_Data for this exercise_:
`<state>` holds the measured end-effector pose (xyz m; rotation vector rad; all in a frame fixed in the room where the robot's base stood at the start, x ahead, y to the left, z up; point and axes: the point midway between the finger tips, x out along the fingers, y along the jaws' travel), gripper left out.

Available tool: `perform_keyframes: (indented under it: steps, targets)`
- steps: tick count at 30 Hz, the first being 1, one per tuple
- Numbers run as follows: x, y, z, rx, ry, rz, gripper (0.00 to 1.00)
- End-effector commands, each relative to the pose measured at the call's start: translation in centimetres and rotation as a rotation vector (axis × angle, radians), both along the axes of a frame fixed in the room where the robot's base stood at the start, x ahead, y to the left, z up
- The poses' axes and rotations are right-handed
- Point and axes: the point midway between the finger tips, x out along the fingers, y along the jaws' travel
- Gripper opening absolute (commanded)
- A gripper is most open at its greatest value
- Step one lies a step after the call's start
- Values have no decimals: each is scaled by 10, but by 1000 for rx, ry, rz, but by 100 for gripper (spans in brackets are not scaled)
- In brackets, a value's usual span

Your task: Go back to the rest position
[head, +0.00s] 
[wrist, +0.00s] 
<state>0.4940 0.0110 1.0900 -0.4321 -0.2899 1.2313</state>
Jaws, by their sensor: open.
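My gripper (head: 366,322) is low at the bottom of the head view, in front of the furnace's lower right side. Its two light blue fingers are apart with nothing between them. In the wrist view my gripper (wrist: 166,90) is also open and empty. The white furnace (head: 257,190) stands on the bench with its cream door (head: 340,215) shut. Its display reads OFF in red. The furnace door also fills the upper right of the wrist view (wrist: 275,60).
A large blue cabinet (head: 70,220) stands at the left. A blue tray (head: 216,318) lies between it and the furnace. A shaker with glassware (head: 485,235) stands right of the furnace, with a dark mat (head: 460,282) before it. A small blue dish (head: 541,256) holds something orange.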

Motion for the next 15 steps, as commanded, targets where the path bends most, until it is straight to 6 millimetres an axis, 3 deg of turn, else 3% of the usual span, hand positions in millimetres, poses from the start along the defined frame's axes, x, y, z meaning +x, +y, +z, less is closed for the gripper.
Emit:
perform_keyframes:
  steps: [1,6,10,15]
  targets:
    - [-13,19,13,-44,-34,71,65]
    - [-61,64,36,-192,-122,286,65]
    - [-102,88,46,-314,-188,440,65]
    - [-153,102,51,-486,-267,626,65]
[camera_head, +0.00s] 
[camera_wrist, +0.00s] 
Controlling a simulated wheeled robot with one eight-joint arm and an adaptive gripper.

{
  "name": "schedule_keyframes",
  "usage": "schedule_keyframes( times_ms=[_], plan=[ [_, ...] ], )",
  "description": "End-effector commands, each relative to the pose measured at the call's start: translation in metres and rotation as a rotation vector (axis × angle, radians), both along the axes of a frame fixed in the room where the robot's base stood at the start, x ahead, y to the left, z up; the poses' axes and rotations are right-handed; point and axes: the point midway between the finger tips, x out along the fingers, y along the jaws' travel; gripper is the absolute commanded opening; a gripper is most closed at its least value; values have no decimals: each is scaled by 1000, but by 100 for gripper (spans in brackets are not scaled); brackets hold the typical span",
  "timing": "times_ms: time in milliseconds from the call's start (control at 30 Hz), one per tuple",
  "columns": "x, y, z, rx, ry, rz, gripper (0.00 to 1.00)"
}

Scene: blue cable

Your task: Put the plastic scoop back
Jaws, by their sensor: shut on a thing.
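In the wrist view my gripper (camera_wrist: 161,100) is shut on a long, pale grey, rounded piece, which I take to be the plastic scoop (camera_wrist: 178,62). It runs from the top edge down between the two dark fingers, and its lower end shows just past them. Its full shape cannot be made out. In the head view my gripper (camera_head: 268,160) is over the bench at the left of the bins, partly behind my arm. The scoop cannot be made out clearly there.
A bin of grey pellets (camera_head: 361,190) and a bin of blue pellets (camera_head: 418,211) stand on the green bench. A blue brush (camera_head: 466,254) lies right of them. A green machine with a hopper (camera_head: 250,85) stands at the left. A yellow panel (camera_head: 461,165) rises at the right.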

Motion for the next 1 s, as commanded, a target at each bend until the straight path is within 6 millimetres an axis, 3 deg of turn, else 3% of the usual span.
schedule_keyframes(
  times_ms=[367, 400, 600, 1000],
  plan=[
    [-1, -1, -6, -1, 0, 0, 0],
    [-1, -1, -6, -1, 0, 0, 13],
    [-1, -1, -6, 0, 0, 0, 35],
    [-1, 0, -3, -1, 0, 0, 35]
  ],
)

_What the task asks_: Output the listing above without altering a single character.

_Result_:
`<state>` holds the measured end-effector pose (xyz m; rotation vector rad; all in a frame fixed in the room where the robot's base stood at the start, x ahead, y to the left, z up; point and axes: the point midway between the finger tips, x out along the fingers, y along the jaws' travel), gripper left out.

Available tool: `perform_keyframes: (indented under it: steps, targets)`
- steps: tick count at 30 Hz, the first being 1, one per tuple
- Numbers run as follows: x, y, z, rx, ry, rz, gripper (0.00 to 1.00)
- End-effector commands, each relative to the pose measured at the call's start: translation in centimetres and rotation as a rotation vector (axis × angle, radians), both along the axes of a frame fixed in the room where the robot's base stood at the start, x ahead, y to the left, z up
- The poses' axes and rotations are right-handed
- Point and axes: the point midway between the finger tips, x out along the fingers, y along the jaws' travel
- Gripper opening absolute (commanded)
- A gripper is most open at its greatest value
- Step one lies a step after the call's start
- Values have no decimals: each is scaled by 10, but by 1000 for rx, ry, rz, but by 100 for gripper (spans in brackets are not scaled)
- In brackets, a value's usual span

Your task: Go back to the rest position
[head, +0.00s] 
[wrist, +0.00s] 
<state>0.4940 0.0110 1.0900 -0.4321 -0.2899 1.2313</state>
Jaws, by their sensor: open.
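My gripper (head: 366,322) is low at the bottom of the head view, in front of the furnace's lower right side. Its two light blue fingers are apart with nothing between them. In the wrist view my gripper (wrist: 166,90) is also open and empty. The white furnace (head: 257,190) stands on the bench with its cream door (head: 340,215) shut. Its display reads OFF in red. The furnace door also fills the upper right of the wrist view (wrist: 275,60).
A large blue cabinet (head: 70,220) stands at the left. A blue tray (head: 216,318) lies between it and the furnace. A shaker with glassware (head: 485,235) stands right of the furnace, with a dark mat (head: 460,282) before it. A small blue dish (head: 541,256) holds something orange.

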Motion for the next 15 steps, as commanded, targets where the path bends most, until it is straight to 6 millimetres an axis, 3 deg of turn, else 3% of the usual span, hand positions in millimetres, poses from the start along the defined frame's axes, x, y, z meaning +x, +y, +z, less is closed for the gripper.
Emit:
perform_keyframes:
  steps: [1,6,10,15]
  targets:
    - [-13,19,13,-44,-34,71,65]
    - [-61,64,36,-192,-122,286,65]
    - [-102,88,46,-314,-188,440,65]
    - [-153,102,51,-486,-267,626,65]
[camera_head, +0.00s] 
[camera_wrist, +0.00s] 
Controlling a simulated wheeled robot with one eight-joint arm and an adaptive gripper.

{
  "name": "schedule_keyframes",
  "usage": "schedule_keyframes( times_ms=[_], plan=[ [_, ...] ], )",
  "description": "End-effector commands, each relative to the pose measured at the call's start: translation in metres and rotation as a rotation vector (axis × angle, radians), both along the axes of a frame fixed in the room where the robot's base stood at the start, x ahead, y to the left, z up; the poses' axes and rotations are right-handed; point and axes: the point midway between the finger tips, x out along the fingers, y along the jaws' travel; gripper is the absolute commanded opening; a gripper is most closed at its least value; values have no decimals: each is scaled by 1000, but by 100 for gripper (spans in brackets are not scaled); brackets hold the typical span",
  "timing": "times_ms: time in milliseconds from the call's start (control at 30 Hz), one per tuple",
  "columns": "x, y, z, rx, ry, rz, gripper (0.00 to 1.00)"
}

Scene: blue cable

Your task: Put the plastic scoop back
Jaws, by their sensor: shut on a thing.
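In the wrist view my gripper (camera_wrist: 161,100) is shut on a long, pale grey, rounded piece, which I take to be the plastic scoop (camera_wrist: 178,62). It runs from the top edge down between the two dark fingers, and its lower end shows just past them. Its full shape cannot be made out. In the head view my gripper (camera_head: 268,160) is over the bench at the left of the bins, partly behind my arm. The scoop cannot be made out clearly there.
A bin of grey pellets (camera_head: 361,190) and a bin of blue pellets (camera_head: 418,211) stand on the green bench. A blue brush (camera_head: 466,254) lies right of them. A green machine with a hopper (camera_head: 250,85) stands at the left. A yellow panel (camera_head: 461,165) rises at the right.

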Motion for the next 1 s, as commanded, a target at each bend until the straight path is within 6 millimetres an axis, 3 deg of turn, else 3% of the usual span.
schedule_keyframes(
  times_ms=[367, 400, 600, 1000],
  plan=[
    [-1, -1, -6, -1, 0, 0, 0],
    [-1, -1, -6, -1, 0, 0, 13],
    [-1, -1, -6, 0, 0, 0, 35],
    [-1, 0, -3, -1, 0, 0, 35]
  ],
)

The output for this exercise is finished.